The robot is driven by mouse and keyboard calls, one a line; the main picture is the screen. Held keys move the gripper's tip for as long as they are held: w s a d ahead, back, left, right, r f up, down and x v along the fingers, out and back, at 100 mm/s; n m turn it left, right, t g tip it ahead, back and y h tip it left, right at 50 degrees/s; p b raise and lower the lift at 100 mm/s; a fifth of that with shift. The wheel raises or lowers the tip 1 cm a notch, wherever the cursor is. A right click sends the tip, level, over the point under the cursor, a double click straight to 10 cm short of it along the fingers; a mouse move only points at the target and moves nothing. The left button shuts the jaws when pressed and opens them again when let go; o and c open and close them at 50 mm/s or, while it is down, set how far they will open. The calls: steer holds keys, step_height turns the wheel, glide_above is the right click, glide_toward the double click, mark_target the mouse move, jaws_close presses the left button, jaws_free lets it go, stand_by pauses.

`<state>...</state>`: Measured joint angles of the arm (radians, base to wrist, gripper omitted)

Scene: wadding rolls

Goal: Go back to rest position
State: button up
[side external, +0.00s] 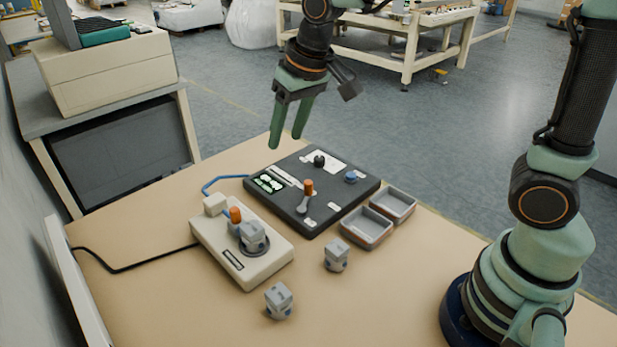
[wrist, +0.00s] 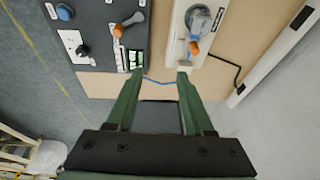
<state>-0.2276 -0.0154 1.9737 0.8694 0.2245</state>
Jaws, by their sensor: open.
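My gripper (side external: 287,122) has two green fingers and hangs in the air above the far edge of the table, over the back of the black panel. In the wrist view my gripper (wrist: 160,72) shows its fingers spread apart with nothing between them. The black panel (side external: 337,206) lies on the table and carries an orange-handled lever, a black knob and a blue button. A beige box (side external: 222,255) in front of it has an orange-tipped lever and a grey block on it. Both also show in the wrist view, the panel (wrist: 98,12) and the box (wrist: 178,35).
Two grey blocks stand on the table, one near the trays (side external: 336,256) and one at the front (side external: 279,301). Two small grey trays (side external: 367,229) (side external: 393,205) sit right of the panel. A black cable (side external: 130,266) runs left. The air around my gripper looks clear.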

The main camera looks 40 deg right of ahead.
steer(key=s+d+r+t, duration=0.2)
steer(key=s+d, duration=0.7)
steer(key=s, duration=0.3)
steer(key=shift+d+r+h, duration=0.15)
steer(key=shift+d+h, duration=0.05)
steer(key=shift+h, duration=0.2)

####################

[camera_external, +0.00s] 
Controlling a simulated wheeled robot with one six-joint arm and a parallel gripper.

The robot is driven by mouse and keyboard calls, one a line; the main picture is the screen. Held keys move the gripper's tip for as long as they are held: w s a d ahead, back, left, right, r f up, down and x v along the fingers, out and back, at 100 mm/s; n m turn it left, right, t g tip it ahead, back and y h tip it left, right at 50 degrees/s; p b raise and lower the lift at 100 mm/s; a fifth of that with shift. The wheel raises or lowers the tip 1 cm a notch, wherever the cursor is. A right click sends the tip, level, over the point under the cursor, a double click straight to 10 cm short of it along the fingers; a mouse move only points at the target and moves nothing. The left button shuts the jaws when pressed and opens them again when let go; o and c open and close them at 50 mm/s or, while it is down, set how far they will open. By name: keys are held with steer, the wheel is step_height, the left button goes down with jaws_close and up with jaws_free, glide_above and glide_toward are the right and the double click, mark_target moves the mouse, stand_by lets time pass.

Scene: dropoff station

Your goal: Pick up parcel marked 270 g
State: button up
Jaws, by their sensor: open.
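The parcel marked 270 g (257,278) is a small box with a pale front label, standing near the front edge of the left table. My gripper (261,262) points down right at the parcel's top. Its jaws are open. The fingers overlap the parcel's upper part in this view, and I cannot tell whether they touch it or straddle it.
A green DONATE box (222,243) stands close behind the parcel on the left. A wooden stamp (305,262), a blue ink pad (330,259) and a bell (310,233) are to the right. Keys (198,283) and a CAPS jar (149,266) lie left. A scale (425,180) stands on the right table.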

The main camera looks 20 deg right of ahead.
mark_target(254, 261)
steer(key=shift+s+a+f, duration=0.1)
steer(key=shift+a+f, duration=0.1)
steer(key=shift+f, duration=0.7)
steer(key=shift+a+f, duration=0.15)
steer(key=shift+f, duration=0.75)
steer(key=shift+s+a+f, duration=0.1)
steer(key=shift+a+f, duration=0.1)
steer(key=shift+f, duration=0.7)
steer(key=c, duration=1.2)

####################

- **TASK TO CARRY OUT**
Gather each line from the entries above that includes the word "joint".

- **EXERCISE RESPONSE**
`<state>...</state>`: Measured joint angles of the arm (radians, base to wrist, gripper omitted)
Controlling a simulated wheeled robot with one six-joint arm and a parallel gripper.

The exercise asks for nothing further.